我的原創地址:https://dongkelun.com/2018/06/14/updateStateBykeyWordCount/
前言
本文利用SparkStreaming和Kafka實現基於緩存的實時wordcount程序,什麼意思呢,因爲一般的SparkStreaming的wordcount程序比如官網上的,只能統計最新時間間隔內的每個單詞的數量,而不能將歷史的累加起來,本文是看了教程之後,自己實現了一下kafka的程序,記錄在這裏。其實沒什麼難度,只是用了一個updateStateByKey算子就能實現,因爲第一次用這個算子,所以正好學習一下。
1、數據
數據是我隨機在kafka裏生產的幾條,單詞以空格區分開
2、kafka topic
首先在kafka建一個程序用到topic:UpdateStateBykeyWordCount
bin/kafka-topics.sh --create --zookeeper localhost:2181 --replication-factor 1 --partitions 1 --topic UpdateStateBykeyWordCount
3、創建checkpoint的hdfs目錄
我的目錄爲:/spark/dkl/kafka/wordcount_checkpoint
hadoop fs -mkdir -p /spark/dkl/kafka/wordcount_checkpoint
4、Spark代碼
啓動下面的程序
package com.dkl.leanring.spark.kafka
import org.apache.spark.streaming.StreamingContext
import org.apache.spark.sql.SparkSession
import org.apache.spark.streaming.Seconds
import org.apache.kafka.common.serialization.StringDeserializer
import org.apache.spark.streaming.kafka010.KafkaUtils
import org.apache.spark.streaming.kafka010.LocationStrategies.PreferConsistent
import org.apache.spark.streaming.kafka010.ConsumerStrategies.Subscribe
object UpdateStateBykeyWordCount {
def main(args: Array[String]): Unit = {
//初始化,創建SparkSession
val spark = SparkSession.builder().appName("sskt").master("local[2]").enableHiveSupport().getOrCreate()
//初始化,創建sparkContext
val sc = spark.sparkContext
//初始化,創建StreamingContext,batchDuration爲1秒
val ssc = new StreamingContext(sc, Seconds(5))
//開啓checkpoint機制
ssc.checkpoint("hdfs://ambari.master.com:8020/spark/dkl/kafka/wordcount_checkpoint")
//kafka集羣地址
val server = "ambari.master.com:6667"
//配置消費者
val kafkaParams = Map[String, Object](
"bootstrap.servers" -> server, //kafka集羣地址
"key.deserializer" -> classOf[StringDeserializer],
"value.deserializer" -> classOf[StringDeserializer],
"group.id" -> "UpdateStateBykeyWordCount", //消費者組名
"auto.offset.reset" -> "latest", //latest自動重置偏移量爲最新的偏移量 earliest 、none
"enable.auto.commit" -> (false: java.lang.Boolean)) //如果是true,則這個消費者的偏移量會在後臺自動提交
val topics = Array("UpdateStateBykeyWordCount") //消費主題
//基於Direct方式創建DStream
val stream = KafkaUtils.createDirectStream(ssc, PreferConsistent, Subscribe[String, String](topics, kafkaParams))
//開始執行WordCount程序
//以空格爲切分符切分單詞,並轉化爲 (word,1)形式
val words = stream.flatMap(_.value().split(" ")).map((_, 1))

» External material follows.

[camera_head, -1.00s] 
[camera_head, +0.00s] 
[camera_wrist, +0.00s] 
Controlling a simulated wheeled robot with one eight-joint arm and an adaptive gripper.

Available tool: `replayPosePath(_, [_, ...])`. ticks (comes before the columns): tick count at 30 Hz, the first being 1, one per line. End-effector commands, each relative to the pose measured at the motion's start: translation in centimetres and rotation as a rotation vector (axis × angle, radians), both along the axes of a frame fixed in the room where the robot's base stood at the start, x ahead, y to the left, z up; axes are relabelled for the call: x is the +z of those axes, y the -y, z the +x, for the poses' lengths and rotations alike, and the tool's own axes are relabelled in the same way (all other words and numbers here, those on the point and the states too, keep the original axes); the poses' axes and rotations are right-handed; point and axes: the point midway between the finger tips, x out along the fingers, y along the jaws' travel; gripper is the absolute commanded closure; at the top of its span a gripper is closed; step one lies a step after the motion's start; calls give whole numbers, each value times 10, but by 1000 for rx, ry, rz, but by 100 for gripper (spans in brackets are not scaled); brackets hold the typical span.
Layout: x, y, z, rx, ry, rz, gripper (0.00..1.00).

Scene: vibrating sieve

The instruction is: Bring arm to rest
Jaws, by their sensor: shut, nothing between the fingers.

val wordCounts = words.updateStateByKey(
//每個單詞每次batch計算的時候都會調用這個函數
//第一個參數爲每個key對應的新的值,可能有多個,比如(hello,1)(hello,1),那麼values爲(1,1)
//第二個參數爲這個key對應的之前的狀態
(values: Seq[Int], state: Option[Int]) => {
var newValue = state.getOrElse(0)
values.foreach(newValue += _)
Option(newValue)
})
wordCounts.print()
ssc.start()
ssc.awaitTermination()
}
}
5、生產幾條數據
隨便寫幾條即可
bin/kafka-console-producer.sh --broker-list ambari.master.com:6667 --topic UpdateStateBykeyWordCount
6、結果
根據結果可以看到,歷史的單詞也被統計打印出來了